Stored rows —
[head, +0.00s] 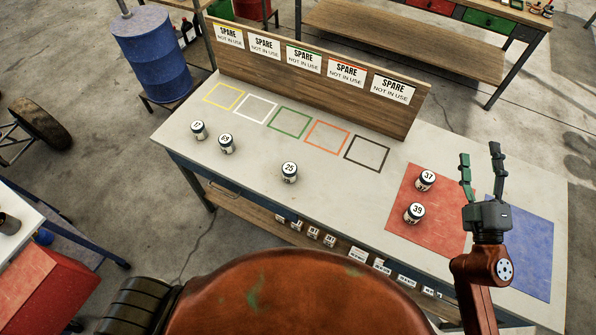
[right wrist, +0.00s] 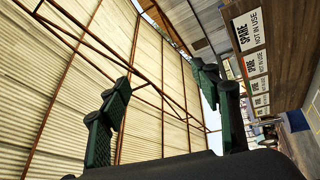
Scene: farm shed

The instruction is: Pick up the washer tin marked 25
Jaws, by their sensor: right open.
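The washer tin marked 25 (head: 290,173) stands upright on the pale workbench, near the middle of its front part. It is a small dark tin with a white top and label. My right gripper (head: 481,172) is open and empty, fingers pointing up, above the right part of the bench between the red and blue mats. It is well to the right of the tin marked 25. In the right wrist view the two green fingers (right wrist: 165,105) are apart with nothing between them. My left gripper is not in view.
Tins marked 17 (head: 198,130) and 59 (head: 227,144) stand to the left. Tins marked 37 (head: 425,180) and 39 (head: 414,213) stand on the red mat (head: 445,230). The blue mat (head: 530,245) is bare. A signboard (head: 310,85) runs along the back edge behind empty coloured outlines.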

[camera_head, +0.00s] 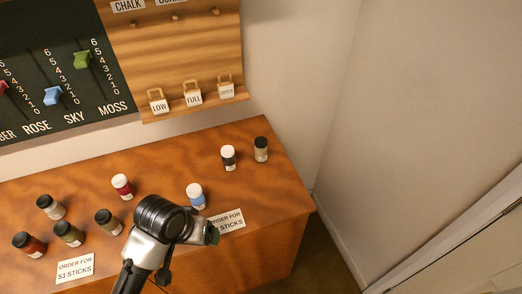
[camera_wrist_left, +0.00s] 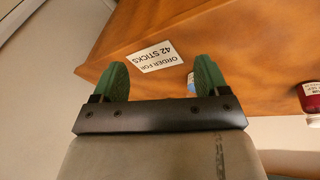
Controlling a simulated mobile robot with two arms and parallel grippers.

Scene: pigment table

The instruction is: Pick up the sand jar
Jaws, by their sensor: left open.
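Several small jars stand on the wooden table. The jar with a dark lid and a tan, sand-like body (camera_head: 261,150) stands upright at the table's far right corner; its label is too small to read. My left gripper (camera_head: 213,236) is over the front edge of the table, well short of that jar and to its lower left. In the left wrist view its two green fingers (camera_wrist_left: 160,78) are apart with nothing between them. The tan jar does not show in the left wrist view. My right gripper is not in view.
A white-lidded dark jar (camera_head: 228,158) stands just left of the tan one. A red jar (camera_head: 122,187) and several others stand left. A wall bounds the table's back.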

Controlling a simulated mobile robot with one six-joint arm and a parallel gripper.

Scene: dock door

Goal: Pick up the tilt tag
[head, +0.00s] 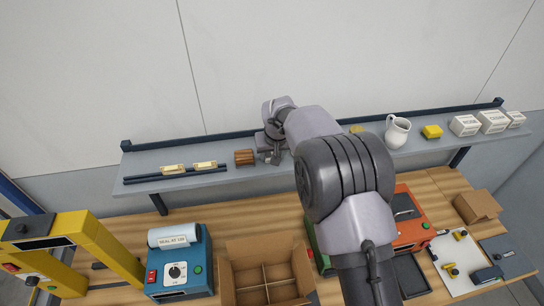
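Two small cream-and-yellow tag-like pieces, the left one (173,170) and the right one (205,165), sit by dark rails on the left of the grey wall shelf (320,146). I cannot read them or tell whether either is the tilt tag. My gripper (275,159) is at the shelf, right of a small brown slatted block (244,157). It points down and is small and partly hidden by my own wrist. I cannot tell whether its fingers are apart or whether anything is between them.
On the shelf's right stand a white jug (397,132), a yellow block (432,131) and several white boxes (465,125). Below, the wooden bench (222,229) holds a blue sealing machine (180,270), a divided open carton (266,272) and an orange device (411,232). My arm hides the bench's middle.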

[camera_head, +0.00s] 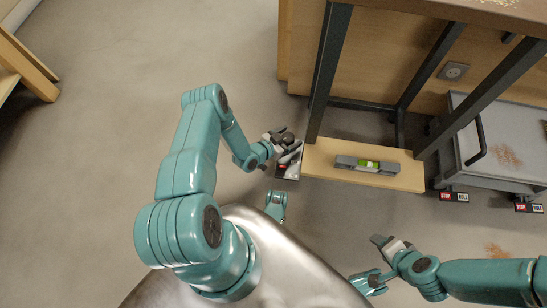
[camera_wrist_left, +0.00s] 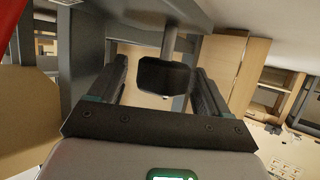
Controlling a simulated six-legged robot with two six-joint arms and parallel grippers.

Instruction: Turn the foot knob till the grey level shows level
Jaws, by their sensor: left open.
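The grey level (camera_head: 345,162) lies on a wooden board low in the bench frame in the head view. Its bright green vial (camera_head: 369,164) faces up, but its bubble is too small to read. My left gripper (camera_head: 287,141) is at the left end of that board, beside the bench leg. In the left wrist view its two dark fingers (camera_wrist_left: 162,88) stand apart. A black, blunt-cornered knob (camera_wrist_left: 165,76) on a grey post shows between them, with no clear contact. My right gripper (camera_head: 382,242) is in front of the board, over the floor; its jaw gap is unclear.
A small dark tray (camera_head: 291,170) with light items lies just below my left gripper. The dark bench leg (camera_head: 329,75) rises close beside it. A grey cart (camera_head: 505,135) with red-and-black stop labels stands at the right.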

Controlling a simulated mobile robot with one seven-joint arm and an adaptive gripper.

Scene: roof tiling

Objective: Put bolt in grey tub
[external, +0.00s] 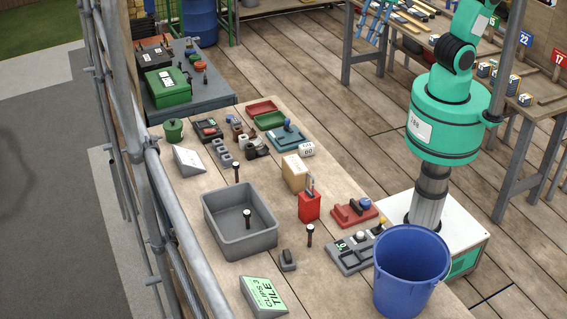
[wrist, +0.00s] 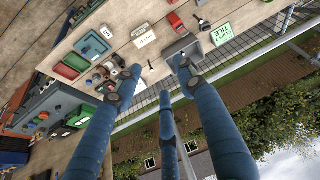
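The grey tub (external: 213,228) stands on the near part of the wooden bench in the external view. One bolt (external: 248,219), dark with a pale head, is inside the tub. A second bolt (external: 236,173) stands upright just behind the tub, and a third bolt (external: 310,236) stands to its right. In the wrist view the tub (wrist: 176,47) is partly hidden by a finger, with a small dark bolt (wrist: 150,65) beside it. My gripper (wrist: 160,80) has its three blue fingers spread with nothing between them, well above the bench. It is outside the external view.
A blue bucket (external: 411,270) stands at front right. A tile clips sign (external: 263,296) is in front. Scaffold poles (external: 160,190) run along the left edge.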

==

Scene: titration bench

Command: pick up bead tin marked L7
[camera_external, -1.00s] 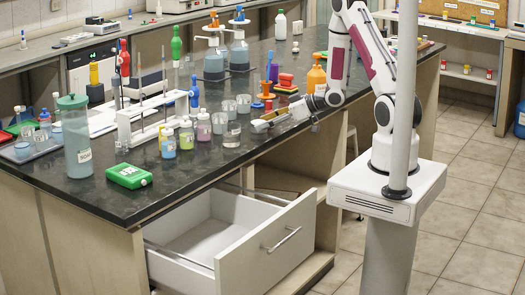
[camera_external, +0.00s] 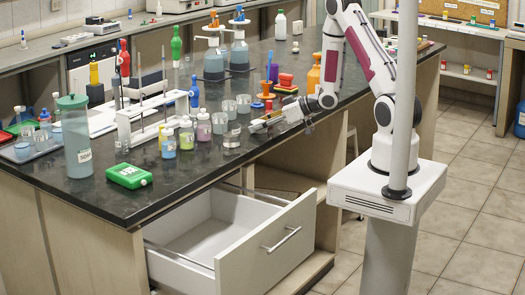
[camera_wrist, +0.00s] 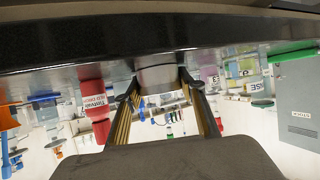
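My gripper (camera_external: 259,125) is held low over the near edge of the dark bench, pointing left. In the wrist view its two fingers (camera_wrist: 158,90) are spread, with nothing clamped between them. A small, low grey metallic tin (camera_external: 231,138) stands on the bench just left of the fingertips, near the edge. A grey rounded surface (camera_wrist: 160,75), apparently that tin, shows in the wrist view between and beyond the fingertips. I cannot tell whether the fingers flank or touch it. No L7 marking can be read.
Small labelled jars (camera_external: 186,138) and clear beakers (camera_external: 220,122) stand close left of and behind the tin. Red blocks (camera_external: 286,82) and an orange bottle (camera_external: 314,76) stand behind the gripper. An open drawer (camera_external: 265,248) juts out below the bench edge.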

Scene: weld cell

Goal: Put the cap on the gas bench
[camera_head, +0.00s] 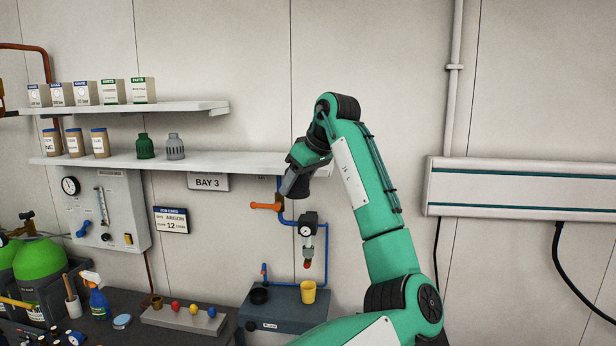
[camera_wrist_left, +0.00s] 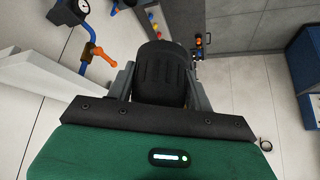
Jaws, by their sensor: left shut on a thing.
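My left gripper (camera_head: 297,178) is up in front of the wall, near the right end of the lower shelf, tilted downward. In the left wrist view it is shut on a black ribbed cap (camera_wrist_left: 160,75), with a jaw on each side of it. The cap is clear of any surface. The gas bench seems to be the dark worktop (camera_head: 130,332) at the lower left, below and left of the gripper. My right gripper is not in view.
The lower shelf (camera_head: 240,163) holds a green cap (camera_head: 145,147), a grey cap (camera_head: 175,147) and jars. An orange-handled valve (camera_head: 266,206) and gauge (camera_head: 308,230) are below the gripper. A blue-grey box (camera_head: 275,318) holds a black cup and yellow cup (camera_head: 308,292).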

Instruction — The answer is the number of lines in the preceding material that hold "simulated"; write that number and nothing else.

Solved problem — 4